For millions of college men’s and women’s basketball fans around the country, Gampel Pavilion is a familiar site. Thanks to the television eyes of CBS, ESPN and other outlets, the facility is known for being one of the most raucous home courts in the game.
It has also become a symbol of Connecticut – much like Gillette Castle and Mystic Seaport – and it has served as a “front porch” for first-time visitors to the Storrs campus.
Gampel Pavilion first opened its doors on Jan. 27, 1990 as the men’s team defeated St. John’s, while the women’s team played its first game on Jan. 31 with a win over Georgetown.
In a blink of an eye, Husky fans sit in the pavilion 25 years later with 13 national championship banners hanging from the rafters and reminders of countless NCAA tournament achievements and conference championships.
Two Hall of Fame coaches have called the building home in Jim Calhoun and Geno Auriemma; and Kevin Ollie has had the unique distinction of being both a student-athlete and head coach in Gampel Pavilion.
The UConn men have an all-time record of 157-27 in the building and the women have a 299-19 record. Think about that. In a total of 502 UConn games at Gampel Pavilion, the Husky faithful have left with a smile on their face 456 times.
The timing of the opening of Gampel Pavilion and the sky-rocketing success of the two programs is not a coincidence. Certainly, the promise of a new building was one of the reasons that lured Calhoun and Auriemma to take their respective jobs at UConn.
At the time Gampel Pavilion opened in January 1990, the best NCAA performance for a UConn men’s team was an NCAA Elite Eight advance in 1964. The UConn women’s program had not advanced beyond the first round in its one and only appearance in the NCAA Tournament.
Since the opening of Gampel Pavilion, UConn basketball has won a combined 13 NCAA national championships (9 women, 4 men), far more than any other major university in the nation.

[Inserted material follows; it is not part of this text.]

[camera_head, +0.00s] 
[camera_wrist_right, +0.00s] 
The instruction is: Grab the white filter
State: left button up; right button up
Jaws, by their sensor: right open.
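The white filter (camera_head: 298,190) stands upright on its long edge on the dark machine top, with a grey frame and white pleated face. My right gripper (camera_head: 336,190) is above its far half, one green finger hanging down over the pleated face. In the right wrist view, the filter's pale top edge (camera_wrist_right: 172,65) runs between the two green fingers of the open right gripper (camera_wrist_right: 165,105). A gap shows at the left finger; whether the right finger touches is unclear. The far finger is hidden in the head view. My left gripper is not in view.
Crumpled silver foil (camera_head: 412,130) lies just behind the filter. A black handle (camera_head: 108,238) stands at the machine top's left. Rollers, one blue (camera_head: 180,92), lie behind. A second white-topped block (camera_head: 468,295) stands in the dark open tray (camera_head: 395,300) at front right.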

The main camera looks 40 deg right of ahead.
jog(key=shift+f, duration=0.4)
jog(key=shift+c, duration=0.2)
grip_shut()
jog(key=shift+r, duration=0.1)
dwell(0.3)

On Jan. 27 1990, when the UConn men’s basketball program played its first game in Gampel Pavilion, the highest Associated Press national ranking ever attained by the Huskies was No. 18 in the country, and there had been just five appearances in the National Top 25 in program history. Since the opening of Gampel Pavilion, the UConn men’s program has been ranked in the AP National poll 338 times, including being ranked No. 1 in the nation in 29 separate weekly polls.
On Jan. 31, 1990, when the UConn women’s basketball program played its first game in Gampel Pavilion, the Connecticut women’s program had never been ranked in the AP National Top 25 Poll. Two weeks after playing its first game in Gampel Pavilion, the UConn women’s program was ranked in the AP National poll for the first time at No. 25. Since the opening of Gampel, the UConn women have been nationally ranked in 437 weekly AP polls, including being ranked No. 1 in the nation 180 times between 1990 and 2015.
The story of Gampel Pavilion dates back to 1975 when a project request for a new Sports Center was presented to the Board of Trustees. The Husky program had outgrown the UConn Field House, which had opened in 1954, and it was time to think ahead. However, a Sports Center was put on hold because of other pressing building needs on the Storrs campus, notably a new university library.
Now known as the Homer D. Babbidge Library, that facility opened its doors in 1978. So, in the summer of 1978, the Board of Higher Education approved planning funds for a new UConn Sports Center, and, in 1979, the University’s Board of Trustees approved the project for full funding. That same year, UConn became a charter member of the Big East Conference.
Various concepts – including a flat roof arena complex with an artificial turf outdoor field on the roof – were designed and discussed from the late-1970s through the mid-1980s. Cost overruns would delay the Sports Center Complex construction until the summer of 1987. Construction of the complex continued for two and one-half years from the summer of 1987 through January 1990.
The State of Connecticut provided $22 million for funding of the Sports Center Complex, which originally consisted of a 171,000 square foot domed basketball arena, a 39,000 square foot natatorium, and offices and research labs on an academic side for Sports and Leisure Studies. UConn was asked to raise $4.5 million in private dollars.
Chief athletic fundraiser and former men’s basketball coach Dee Rowe spearheaded the raising of $7 million to augment the state’s fiscal commitment.
The lead private donor for the Sports Center Complex was Harry A. Gampel, a 1943 UConn Business School graduate, whose $1 million gift was the largest private contribution to UConn at that time, and the school gave him naming rights in perpetuity to the basketball arena.
The original capacity of the Harry A. Gampel Pavilion was 8,241. That was increased to 10,027 prior to the 1996-97 season, when seating was added over the four entrance quadrants. An additional 140 seats were added to the lower end zones prior to the 2002-03 season, bringing the current capacity to 10,167 – the largest on-campus basketball arena in New England.